Which is almost there but not quite. This is a hack to get around the fact that I can't store lists as the column names (and then I could unnest them to become two different columns representing the x and y axis of the matrix). Is there a way to get the same format as shown in the pandas example?

*arrow is a columnar data format which means it's performant when scaled across rows but not across columns, which is why I think the sparse matrix representation is better if I want to use the results of the gram matrix chained with pl.LazyFrames later down the graph.

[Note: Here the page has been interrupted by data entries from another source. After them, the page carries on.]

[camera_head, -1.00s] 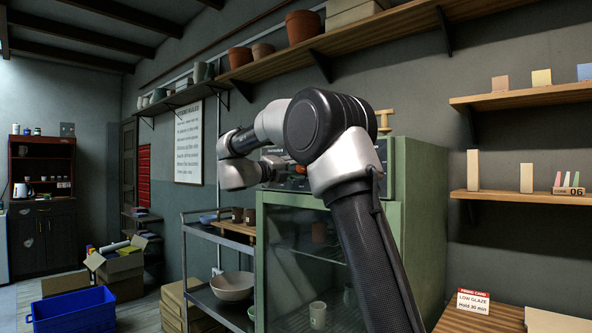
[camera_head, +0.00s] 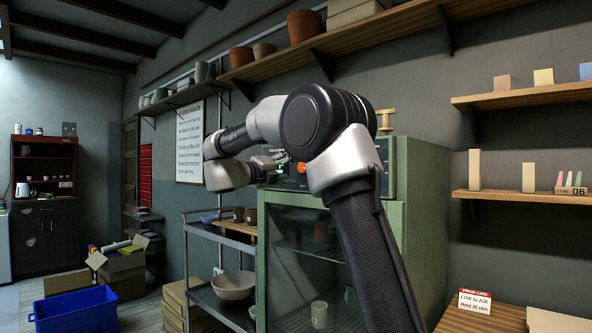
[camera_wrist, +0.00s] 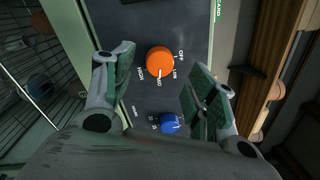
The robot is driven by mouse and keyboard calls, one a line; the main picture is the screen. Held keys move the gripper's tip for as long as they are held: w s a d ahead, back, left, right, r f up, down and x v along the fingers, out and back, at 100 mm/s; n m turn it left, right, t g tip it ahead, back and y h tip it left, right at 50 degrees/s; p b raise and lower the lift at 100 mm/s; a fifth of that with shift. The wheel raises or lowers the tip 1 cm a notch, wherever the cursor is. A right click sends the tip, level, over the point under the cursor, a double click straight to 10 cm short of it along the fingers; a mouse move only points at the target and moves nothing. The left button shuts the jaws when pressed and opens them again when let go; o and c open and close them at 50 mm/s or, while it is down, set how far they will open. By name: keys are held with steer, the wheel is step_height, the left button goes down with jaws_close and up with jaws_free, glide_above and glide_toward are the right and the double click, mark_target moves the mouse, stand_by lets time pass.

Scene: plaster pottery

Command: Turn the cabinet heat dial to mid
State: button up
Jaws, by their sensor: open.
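The orange heat dial (camera_wrist: 160,62) sits on the dark control panel (camera_wrist: 150,25) in the wrist view, with OFF, LOW, MID and HIGH printed around it. Its white mark appears to point at MID. My gripper (camera_wrist: 163,78) is open, with one green-padded finger on each side of the dial and clear space between them and it. In the head view the dial (camera_head: 301,168) shows beside my gripper (camera_head: 280,166), at the top of the green cabinet (camera_head: 425,200). My arm hides part of the panel.
A blue knob (camera_wrist: 169,123) sits below the orange dial, near the right finger. A glass door (camera_head: 300,270) fills the cabinet front. A metal cart (camera_head: 205,295) with a bowl (camera_head: 233,286) stands to its left. A wooden shelf (camera_head: 520,196) is on the right.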

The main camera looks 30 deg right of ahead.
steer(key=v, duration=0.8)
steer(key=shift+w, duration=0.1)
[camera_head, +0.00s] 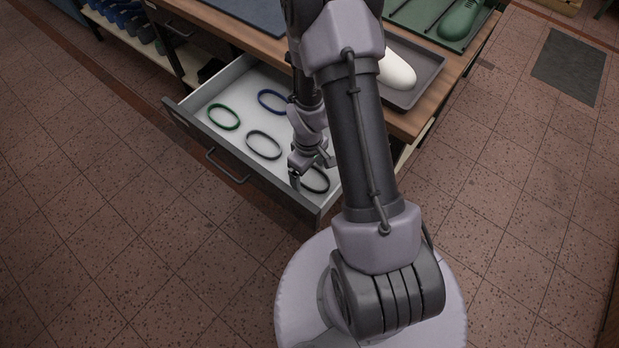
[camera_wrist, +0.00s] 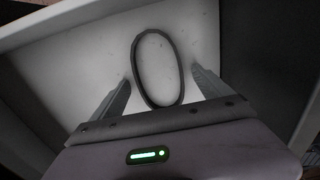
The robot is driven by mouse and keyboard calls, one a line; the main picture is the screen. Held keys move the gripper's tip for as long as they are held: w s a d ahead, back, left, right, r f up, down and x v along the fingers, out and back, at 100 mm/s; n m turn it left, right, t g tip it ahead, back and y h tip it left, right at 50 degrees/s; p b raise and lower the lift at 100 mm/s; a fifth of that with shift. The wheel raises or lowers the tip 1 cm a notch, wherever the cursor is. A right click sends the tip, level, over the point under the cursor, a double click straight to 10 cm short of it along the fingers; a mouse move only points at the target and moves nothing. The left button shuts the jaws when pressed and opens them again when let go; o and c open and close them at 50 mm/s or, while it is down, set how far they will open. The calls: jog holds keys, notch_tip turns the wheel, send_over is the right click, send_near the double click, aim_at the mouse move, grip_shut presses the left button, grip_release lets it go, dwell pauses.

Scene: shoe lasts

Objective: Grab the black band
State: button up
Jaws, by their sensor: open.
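The black band (camera_head: 319,192) is an oval ring lying flat on the white floor of the open drawer, near its right front corner. My gripper partly hides it in the head view. In the wrist view the dark band (camera_wrist: 134,62) lies ahead, between the lines of the two fingers and apart from both. My gripper (camera_head: 310,168) is open and empty, pointing down into the drawer over this band. The fingers also show on either side in the wrist view (camera_wrist: 161,80).
The drawer (camera_head: 178,113) also holds a green band (camera_head: 238,121), a blue band (camera_head: 259,97) and a grey band (camera_head: 247,138). Its walls stand close around my gripper. Above, the wooden bench (camera_head: 262,46) bears a grey tray (camera_head: 432,68) with a white shoe last (camera_head: 397,71).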

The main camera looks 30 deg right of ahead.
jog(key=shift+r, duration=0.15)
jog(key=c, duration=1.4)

I could be wrong though!


Solution

  • Polars doesn't have matrix multiplication, but we can tweak your algorithm slightly to accomplish what we need:

    • use the built-in dot expression
    • calculate each inner product only once, since <a, b> = <b, a>. We'll use Python's combinations_with_replacement iterator from itertools to accomplish this.
    • automatically generate the list of expressions that will run in parallel

    Let's expand your data a bit:

    from itertools import combinations_with_replacement
    import polars as pl
    
    df = pl.DataFrame(
        {"a": [1, 2, 3, 4, 5], "b": [3, 4, 5, 6, 7], "c": [5, 6, 7, 8, 9]}
    ).lazy()
    df.collect()
    
    shape: (5, 3)
    ┌─────┬─────┬─────┐
    │ a   ┆ b   ┆ c   │
    │ --- ┆ --- ┆ --- │
    │ i64 ┆ i64 ┆ i64 │
    ╞═════╪═════╪═════╡
    │ 1   ┆ 3   ┆ 5   │
    │ 2   ┆ 4   ┆ 6   │
    │ 3   ┆ 5   ┆ 7   │
    │ 4   ┆ 6   ┆ 8   │
    │ 5   ┆ 7   ┆ 9   │
    └─────┴─────┴─────┘
    

    The algorithm would be as follows:

    expr_list = [
        pl.col(col1).dot(pl.col(col2)).alias(col1 + "|" + col2)
        for col1, col2 in combinations_with_replacement(df.columns, 2)
    ]
    
    dot_prods = (
        df
        .select(expr_list)
        .unpivot()
        .with_columns(
            pl.col('variable').str.split_exact('|', 1)
        )
        .unnest('variable')
    )
    
    result = (
        pl.concat([
            dot_prods,
            dot_prods
            .filter(pl.col('field_0') != pl.col('field_1'))
            .select('field_1', 'field_0', 'value')
            .rename({'field_0':'field_1', 'field_1': 'field_0'})
            ],
        )
        .sort('field_0', 'field_1')
    )
    result.collect()
    
    shape: (9, 3)
    ┌─────────┬─────────┬───────┐
    │ field_0 ┆ field_1 ┆ value │
    │ ---     ┆ ---     ┆ ---   │
    │ str     ┆ str     ┆ i64   │
    ╞═════════╪═════════╪═══════╡
    │ a       ┆ a       ┆ 55    │
    │ a       ┆ b       ┆ 85    │
    │ a       ┆ c       ┆ 115   │
    │ b       ┆ a       ┆ 85    │
    │ b       ┆ b       ┆ 135   │
    │ b       ┆ c       ┆ 185   │
    │ c       ┆ a       ┆ 115   │
    │ c       ┆ b       ┆ 185   │
    │ c       ┆ c       ┆ 255   │
    └─────────┴─────────┴───────┘
    

    Couple of notes:

    • I'm assuming that a pipe would be an appropriate delimiter for your column names.
    • The use of Python bytecode and iterator will not significantly impair performance. It is only used to generate the list of expressions, not run any calculations.